**Stated task**
Search the data for the string "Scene" and gather each line it is in.

**Data lines**
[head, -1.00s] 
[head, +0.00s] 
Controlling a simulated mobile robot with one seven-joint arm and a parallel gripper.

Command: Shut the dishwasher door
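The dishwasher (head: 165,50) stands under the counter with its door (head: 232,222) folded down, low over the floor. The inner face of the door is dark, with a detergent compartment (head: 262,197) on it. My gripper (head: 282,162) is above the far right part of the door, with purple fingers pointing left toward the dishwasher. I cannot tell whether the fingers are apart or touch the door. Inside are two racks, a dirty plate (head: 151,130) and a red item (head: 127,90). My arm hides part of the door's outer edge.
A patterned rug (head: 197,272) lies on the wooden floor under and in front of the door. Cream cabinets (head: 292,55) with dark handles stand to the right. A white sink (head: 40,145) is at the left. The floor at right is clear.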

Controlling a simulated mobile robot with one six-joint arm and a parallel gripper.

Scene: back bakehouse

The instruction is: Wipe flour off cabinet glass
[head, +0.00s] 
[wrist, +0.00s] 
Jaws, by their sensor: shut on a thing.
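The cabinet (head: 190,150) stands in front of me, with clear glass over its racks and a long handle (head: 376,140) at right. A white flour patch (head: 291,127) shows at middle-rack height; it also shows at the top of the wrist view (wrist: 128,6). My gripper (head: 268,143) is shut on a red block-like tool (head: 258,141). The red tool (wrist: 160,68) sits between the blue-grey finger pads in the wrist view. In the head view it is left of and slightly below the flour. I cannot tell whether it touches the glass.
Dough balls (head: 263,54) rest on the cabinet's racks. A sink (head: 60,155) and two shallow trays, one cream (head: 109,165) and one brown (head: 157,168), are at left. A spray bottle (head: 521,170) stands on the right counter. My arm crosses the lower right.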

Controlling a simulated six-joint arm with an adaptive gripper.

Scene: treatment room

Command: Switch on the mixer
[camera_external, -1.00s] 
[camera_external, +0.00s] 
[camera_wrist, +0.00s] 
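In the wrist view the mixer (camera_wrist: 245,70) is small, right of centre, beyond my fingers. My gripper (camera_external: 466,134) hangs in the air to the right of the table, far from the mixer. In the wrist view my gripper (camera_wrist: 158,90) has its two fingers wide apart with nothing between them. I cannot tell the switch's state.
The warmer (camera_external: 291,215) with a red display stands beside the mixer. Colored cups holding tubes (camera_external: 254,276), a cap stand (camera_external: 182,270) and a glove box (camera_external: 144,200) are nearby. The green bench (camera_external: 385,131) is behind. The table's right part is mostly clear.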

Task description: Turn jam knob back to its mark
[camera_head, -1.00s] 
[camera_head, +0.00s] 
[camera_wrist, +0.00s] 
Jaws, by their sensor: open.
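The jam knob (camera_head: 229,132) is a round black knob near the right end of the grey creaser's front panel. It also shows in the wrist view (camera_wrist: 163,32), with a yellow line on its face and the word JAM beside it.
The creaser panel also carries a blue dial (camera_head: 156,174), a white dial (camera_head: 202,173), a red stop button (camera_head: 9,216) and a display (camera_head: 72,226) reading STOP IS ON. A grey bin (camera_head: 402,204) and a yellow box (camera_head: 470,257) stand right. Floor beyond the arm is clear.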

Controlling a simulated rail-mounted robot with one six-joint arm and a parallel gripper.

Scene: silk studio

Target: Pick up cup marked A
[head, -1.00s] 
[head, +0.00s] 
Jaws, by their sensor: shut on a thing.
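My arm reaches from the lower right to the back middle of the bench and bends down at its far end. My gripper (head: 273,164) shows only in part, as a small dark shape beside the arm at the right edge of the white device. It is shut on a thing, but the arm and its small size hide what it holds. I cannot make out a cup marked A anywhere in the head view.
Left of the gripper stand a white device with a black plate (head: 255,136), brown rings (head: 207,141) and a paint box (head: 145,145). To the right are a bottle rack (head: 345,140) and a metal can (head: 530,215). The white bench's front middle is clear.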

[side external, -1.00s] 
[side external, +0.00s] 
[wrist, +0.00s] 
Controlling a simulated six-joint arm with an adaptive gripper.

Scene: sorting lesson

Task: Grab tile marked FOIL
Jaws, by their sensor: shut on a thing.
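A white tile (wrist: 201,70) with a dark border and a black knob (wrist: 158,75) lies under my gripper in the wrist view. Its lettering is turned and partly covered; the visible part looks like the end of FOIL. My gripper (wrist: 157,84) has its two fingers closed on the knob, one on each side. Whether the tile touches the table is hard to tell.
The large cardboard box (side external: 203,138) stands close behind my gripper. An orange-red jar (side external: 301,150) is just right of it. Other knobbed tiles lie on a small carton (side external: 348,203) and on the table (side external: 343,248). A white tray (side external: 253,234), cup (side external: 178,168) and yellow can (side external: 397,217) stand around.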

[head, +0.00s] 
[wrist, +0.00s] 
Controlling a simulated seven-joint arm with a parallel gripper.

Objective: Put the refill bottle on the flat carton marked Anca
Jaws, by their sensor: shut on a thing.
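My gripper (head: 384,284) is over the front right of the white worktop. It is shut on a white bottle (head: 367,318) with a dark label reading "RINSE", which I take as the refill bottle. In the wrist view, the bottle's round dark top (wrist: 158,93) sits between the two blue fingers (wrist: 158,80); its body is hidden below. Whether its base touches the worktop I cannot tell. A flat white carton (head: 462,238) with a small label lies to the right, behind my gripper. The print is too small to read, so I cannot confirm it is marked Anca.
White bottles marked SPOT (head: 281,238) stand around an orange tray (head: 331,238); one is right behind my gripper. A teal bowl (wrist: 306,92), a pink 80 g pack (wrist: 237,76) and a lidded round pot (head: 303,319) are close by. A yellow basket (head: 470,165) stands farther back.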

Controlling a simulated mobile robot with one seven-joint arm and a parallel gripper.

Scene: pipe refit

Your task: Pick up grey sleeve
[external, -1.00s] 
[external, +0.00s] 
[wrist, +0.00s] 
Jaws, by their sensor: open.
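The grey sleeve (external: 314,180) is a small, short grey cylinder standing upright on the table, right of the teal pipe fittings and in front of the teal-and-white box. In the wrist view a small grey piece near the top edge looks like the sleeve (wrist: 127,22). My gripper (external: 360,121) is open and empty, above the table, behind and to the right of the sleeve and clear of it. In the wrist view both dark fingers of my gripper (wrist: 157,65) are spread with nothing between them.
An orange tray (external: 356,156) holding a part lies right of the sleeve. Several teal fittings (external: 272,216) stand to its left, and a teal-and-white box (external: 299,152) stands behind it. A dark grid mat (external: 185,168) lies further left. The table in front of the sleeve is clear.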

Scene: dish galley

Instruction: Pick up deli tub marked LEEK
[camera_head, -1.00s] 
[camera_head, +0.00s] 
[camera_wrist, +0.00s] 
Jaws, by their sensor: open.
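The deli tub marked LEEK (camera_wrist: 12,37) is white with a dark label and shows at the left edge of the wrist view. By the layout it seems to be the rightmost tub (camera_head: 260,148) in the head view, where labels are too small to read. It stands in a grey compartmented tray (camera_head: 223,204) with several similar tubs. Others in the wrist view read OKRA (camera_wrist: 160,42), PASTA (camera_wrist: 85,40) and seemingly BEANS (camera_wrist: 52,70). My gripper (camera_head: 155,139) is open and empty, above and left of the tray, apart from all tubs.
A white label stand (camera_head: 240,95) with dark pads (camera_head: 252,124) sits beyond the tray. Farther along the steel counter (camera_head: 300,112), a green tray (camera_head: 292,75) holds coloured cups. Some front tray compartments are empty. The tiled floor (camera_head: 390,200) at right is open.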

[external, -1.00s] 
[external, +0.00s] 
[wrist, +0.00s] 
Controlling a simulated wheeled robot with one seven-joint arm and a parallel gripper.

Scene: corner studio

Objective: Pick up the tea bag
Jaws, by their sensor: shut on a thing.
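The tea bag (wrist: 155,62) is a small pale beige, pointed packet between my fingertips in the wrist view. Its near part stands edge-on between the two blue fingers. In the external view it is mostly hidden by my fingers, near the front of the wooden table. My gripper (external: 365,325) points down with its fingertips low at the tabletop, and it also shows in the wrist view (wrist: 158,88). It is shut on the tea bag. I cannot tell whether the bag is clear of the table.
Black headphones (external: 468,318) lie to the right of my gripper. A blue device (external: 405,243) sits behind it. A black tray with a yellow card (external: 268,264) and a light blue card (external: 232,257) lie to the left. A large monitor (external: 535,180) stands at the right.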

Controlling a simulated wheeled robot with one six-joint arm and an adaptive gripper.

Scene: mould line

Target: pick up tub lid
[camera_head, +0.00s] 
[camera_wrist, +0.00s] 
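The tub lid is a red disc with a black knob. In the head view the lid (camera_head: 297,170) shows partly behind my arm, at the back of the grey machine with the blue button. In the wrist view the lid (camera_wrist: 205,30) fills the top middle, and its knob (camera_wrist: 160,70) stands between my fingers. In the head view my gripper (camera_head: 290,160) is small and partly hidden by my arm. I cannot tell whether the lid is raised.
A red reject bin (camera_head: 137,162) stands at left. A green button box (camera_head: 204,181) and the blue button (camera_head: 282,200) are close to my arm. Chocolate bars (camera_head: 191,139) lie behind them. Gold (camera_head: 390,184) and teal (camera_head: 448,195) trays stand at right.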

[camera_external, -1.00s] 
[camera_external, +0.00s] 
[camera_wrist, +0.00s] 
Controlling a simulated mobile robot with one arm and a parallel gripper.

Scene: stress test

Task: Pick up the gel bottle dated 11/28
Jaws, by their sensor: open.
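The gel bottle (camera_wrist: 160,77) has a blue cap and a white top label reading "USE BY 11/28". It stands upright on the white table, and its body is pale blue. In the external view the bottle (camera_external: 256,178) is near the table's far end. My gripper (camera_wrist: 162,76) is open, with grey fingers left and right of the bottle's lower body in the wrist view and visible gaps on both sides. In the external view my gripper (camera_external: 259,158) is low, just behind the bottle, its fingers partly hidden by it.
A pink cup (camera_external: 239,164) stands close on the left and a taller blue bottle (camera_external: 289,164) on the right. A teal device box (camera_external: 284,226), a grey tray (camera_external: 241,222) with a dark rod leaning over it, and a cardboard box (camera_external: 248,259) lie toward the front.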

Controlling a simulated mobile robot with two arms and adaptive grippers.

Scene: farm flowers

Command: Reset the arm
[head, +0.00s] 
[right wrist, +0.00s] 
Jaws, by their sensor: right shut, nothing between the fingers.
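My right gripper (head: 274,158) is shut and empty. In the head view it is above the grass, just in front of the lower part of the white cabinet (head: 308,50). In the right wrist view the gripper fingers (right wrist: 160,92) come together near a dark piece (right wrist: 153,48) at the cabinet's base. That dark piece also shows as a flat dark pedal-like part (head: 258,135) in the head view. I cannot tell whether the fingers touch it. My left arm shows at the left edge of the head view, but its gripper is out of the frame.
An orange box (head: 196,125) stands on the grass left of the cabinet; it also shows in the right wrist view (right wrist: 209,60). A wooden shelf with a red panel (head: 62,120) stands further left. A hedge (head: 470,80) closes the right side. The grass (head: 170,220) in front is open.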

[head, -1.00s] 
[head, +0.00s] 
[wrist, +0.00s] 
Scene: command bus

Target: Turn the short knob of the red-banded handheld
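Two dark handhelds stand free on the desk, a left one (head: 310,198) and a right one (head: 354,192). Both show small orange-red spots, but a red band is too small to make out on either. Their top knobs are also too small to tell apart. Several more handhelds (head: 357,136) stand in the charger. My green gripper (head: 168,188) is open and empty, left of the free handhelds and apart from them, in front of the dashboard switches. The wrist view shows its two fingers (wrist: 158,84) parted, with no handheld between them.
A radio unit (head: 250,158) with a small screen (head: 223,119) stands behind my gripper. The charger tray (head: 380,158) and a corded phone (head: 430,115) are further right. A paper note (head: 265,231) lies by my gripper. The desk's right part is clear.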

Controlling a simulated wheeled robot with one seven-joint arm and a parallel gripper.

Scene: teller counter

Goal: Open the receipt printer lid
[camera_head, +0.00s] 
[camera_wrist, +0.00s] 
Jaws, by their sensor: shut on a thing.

**Response to the task**
Scene: back bakehouse
Scene: treatment room
Scene: silk studio
Scene: sorting lesson
Scene: pipe refit
Scene: dish galley
Scene: corner studio
Scene: mould line
Scene: stress test
Scene: farm flowers
Scene: command bus
Scene: teller counter

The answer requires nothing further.